"Phil had this strange sort of glow. It was like he was in a perfect biorhythm stage, or something."
Somewhere inside the mind of every quarterback there's a 22-for-25 day, a day when every pass has eyes and every decision is correct. And for a showcase there's a bright, sunlit stadium with more than a half-century of tradition, a place like, well, the Rose Bowl. There are 101,063 people in the stands to watch, and about 2,000 writers and broadcasters to tell people about it, and some 130 million Americans gathered around their TV sets to see what has been called the Ultimate Game.

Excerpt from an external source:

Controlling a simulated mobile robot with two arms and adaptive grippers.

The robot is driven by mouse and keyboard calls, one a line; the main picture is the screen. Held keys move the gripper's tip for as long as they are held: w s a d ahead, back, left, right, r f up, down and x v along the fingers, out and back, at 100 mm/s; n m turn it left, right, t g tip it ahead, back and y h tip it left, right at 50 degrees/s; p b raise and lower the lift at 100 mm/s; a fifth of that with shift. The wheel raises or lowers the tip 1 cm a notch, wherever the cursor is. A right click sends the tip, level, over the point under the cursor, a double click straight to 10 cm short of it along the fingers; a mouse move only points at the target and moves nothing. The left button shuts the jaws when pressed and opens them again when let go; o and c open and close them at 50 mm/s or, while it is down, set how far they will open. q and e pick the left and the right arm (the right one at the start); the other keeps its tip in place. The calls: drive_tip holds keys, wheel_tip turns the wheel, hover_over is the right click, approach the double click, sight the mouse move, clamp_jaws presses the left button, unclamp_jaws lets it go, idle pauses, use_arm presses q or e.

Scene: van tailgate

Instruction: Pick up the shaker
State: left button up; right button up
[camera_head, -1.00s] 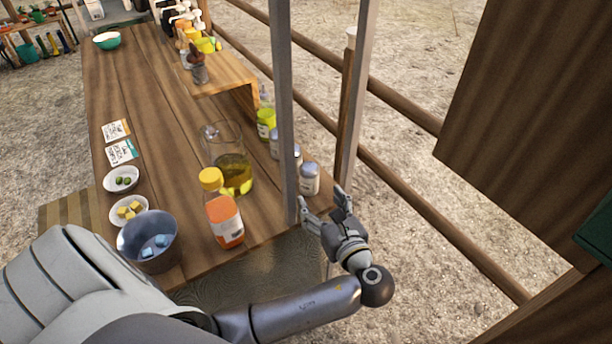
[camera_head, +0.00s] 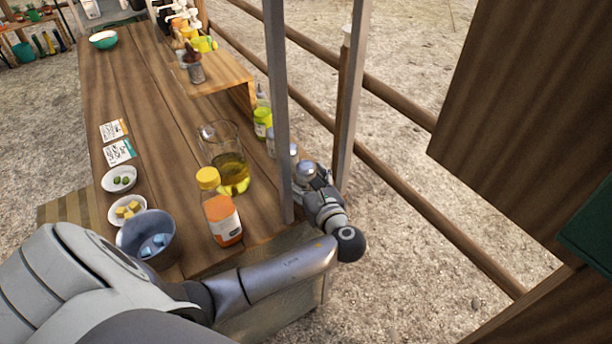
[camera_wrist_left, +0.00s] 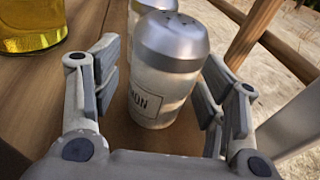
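A shaker (camera_wrist_left: 165,75) with a metal dome lid and a label ending in "MON" stands upright in the left wrist view. My left gripper (camera_wrist_left: 160,100) is open, with one finger on each side of the shaker. A gap shows at the left finger; the right finger is very close to the shaker, and I cannot tell whether it touches. In the head view the left gripper (camera_head: 312,180) is at the table's right edge and mostly hides the shaker (camera_head: 304,170), whose lid shows. My right gripper is not in view.
A metal post (camera_head: 281,110) stands just left of the gripper. A glass jug (camera_head: 230,172) of yellow liquid and an orange bottle (camera_head: 222,215) with a yellow cap stand nearby. Another shaker (camera_wrist_left: 150,8) is behind. A bowl (camera_head: 147,238) sits at the front left.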

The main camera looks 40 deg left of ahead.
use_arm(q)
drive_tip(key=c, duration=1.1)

That's where the fantasy usually stays, inside, because nobody ever goes 22 for 25 in a game like the Super Bowl, not in this high-powered era with sophisticated defenses featuring shifting zones and blitzes and mixed coverages.

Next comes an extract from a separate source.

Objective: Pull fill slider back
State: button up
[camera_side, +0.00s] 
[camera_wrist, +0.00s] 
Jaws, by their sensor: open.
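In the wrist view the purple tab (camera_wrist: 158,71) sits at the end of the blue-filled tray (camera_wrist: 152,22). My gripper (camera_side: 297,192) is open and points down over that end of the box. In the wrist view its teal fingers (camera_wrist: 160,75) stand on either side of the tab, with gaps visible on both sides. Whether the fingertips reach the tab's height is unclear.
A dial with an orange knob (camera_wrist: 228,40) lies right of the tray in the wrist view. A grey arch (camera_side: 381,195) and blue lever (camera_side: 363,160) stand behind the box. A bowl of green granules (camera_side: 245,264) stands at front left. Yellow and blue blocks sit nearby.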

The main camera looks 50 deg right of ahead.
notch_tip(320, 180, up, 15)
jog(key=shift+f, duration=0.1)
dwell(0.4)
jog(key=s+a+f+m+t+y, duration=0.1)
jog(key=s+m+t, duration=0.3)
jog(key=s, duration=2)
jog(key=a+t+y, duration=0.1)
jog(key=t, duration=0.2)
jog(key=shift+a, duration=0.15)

But let's say there's a quarterback who deserves this mythical kind of day, a quarterback who has spent eight years in the NFL being hammered by adversity and injury, who has heard the boos of the New York fans for as long as he can remember, a quarterback like the Giants' Phil Simms.

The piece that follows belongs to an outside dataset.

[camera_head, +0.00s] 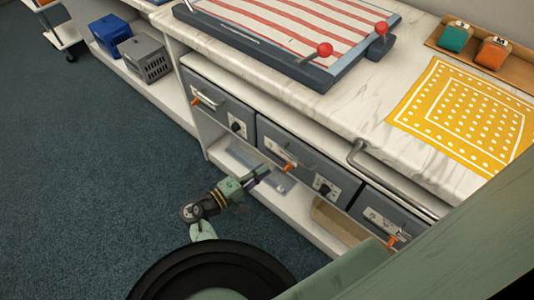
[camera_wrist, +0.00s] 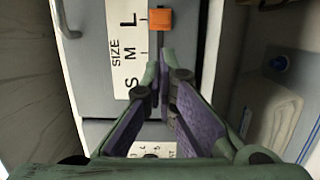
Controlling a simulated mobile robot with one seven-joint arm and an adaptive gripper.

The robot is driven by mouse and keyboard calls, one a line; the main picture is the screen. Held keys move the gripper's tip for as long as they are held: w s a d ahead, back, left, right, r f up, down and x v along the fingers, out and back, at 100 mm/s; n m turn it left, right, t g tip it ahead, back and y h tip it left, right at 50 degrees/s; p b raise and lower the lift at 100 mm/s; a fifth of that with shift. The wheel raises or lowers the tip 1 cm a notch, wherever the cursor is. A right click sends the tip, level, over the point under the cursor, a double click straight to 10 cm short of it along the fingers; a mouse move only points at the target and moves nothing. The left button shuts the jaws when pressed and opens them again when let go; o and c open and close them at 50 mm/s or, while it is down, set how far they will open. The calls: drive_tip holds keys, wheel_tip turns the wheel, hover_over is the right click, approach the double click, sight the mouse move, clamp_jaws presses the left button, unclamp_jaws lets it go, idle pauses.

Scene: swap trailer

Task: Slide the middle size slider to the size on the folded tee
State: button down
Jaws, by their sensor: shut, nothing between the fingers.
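The middle size slider has an orange knob (camera_wrist: 160,20) beside the L on a white SIZE scale (camera_wrist: 127,50) marked S, M and L. In the head view the orange knob (camera_head: 288,167) is on the middle grey drawer (camera_head: 295,150). My gripper (camera_head: 264,170) is in front of that drawer, its tips close to the knob. In the wrist view my gripper (camera_wrist: 158,75) is shut and empty, its fingertips near the scale around M, below the knob. I cannot make out a size on any folded tee. A pale folded cloth (camera_wrist: 275,118) lies at right.
Left and right drawers carry orange knobs (camera_head: 195,101) (camera_head: 391,241). A metal rail (camera_head: 395,183) projects by the right drawer. On the counter are a striped board (camera_head: 290,25), a yellow dotted cloth (camera_head: 465,110) and a wooden tray (camera_head: 440,43). The carpet (camera_head: 80,190) at left is clear.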

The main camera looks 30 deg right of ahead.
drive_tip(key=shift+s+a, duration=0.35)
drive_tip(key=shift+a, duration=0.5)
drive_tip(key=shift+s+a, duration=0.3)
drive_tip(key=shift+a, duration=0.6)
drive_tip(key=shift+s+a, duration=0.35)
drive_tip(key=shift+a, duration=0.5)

On Sunday, Simms got even. The Giants crushed the Denver Broncos 39-20 in Super Bowl XXI, and Simms, the game's MVP, personally carved them up with the best percentage passing day in Super Bowl history—in any NFL championship game ever, for that matter.
You say someone must have gotten the name wrong, that Simms is a down-field passer, usually with a low percentage of completions. Well, you have a point. He was below .500 for the two postseason wins, and that's not easy when you're beating people by scores like 49-3 and 17-0. Fourteen of the ranking NFL passers had higher percentages than Simms this season. A day like 22 for 25 is for the dinkers, the dump-off artists, not the serious gunners like Simms. But there it was. The guy was simply amazing.
"He quarterbacked as good a game as ever has been played," said the Giants head coach. Bill Parcells.
"Technically as close to a perfect game as I've seen a quarterback have," said the Giants offensive coach, Ron Erhardt.
The guys on the same assembly line as Simms, the ones who work with him every day, said they had a hunch he might have a surprise like this cooked up for the Broncos. They said it started back at Giants Stadium more than a week before the Super Bowl. "We came back to practice on Thursday after the Redskins game." said Bart Oates, the center. "We had a lackluster, mediocre practice. The next day Coach Parcells kind of got on us. He said, I expected a low-key practice, but this won't do. You've got to pick it up.'
"Phil was phenomenal in that Friday practice. He hit everything he threw. The receivers were making some tough catches. Parcells said, 'Hey, this is too much. Save something for the game.' Phil had this strange sort of a glow. It was like he was in a perfect biorhythm stage or something."